Verdict: Actually originally meant to pair with a hot dog, the Le Freak went fine with Wendy’s new summer burger, but nothing particularly noteworthy. I admit I’m not a fan of hoppy beer in general though, so the disconnect might just be on my end.
TW: “The yeast jumps out at it, the yeast and the bun match up nice. As soon as it hits your mouth, they grab each other. Plus I love hoppy beer. It made it a little bit sweeter too, because the pretzel adds the sweetness.”
Green Flash Le Freak Ale
“California — 9.2% ABV. GABF Golde Medal 2012. A convergence of an American Imperial IPA and a Belgian Trippel.

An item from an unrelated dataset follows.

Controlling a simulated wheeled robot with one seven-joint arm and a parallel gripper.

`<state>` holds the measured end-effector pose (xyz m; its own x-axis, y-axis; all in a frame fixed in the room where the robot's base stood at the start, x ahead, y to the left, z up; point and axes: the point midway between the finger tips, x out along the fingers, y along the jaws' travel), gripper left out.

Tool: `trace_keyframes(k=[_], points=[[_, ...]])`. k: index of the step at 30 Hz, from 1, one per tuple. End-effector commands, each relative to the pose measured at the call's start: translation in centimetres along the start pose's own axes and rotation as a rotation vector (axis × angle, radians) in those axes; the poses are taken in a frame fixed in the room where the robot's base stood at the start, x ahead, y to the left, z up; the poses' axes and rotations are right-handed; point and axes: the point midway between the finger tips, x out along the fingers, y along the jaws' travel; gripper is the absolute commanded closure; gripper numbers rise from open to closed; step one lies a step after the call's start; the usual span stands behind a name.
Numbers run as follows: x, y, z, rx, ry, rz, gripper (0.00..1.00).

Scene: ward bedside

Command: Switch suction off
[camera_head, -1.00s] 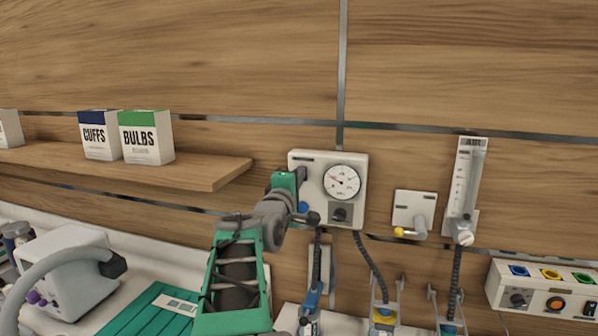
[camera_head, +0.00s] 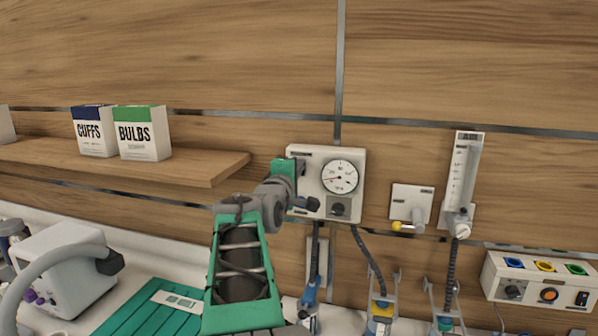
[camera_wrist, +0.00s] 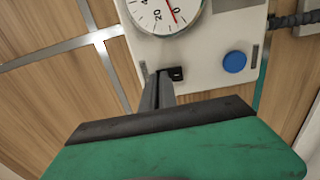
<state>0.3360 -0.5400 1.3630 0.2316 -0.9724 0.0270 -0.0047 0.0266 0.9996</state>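In the wrist view the gauge's red needle lies close to the 0 mark.
A shelf (camera_head: 215,168) with CUFFS (camera_head: 93,130) and BULBS (camera_head: 140,133) boxes is left of the panel. A white outlet with a yellow-tipped lever (camera_head: 408,208) and a flowmeter (camera_head: 462,180) are to the right. Dark hoses (camera_head: 370,250) hang below.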

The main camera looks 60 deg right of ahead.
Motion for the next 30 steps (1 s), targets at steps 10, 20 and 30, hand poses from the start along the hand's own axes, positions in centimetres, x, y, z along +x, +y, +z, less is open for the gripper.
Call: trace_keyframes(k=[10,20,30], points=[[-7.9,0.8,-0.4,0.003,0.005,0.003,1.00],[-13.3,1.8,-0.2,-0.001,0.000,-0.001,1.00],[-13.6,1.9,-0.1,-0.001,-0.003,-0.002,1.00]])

A zesty brew with enticing American hop and Belgian yeast aromatics leading you to delicious malts and a complex layering of hop flavors that quench and refresh.”
Rubio’s Fish Taco x Orval Trappist Ale
TW: “Another Trappist beer. This style is a Belgian pale ale. So not pale as in an IPA but this is Old World. It’s not as hoppy, because they most just use hops, you know, ‘cause you have to. This one should have a nice pretty color to it as well, but still that same yeast and the same spiciness of the yeast and the smell. […] The yeast of Belgian beers is really, really unique. So if you pair that with that, it’s got a nice crispness to it, almost like, I don’t wanna say ‘sting,’ because that sounds bad, but it’s crisp, you can feel it on your tongue – a little prickly I guess, but it should pair really nicely with that fish.”
Verdict: Great beer and a great fast food fish taco, but a slightly underwhelming pairing. I would have preferred if it was a little more citrusy.
TW: “That’s real light, nothing crazy jumps out at you. It’s kind of consistent and nice, good flavor, not super fishy either. This adds a nice Belgian yeast and it’s perfect. It comes and goes quick, it’s not really long lasting. Real light, real easy. It adds a different spice, I guess you could say.”
Orval Trappist Ale
Balanced, Estery, Spicy, Earthy, Medium-bodied
“Belgium — 6.9% ABV. TRAPPIST ALE. Orval is brewed unfiltered by Catholic monks at a monastery founded in the 1100s in the pastoral Belgium countryside. Three different malts and two types of hops, fermented three times, impart a great character and complexity. Balanced.”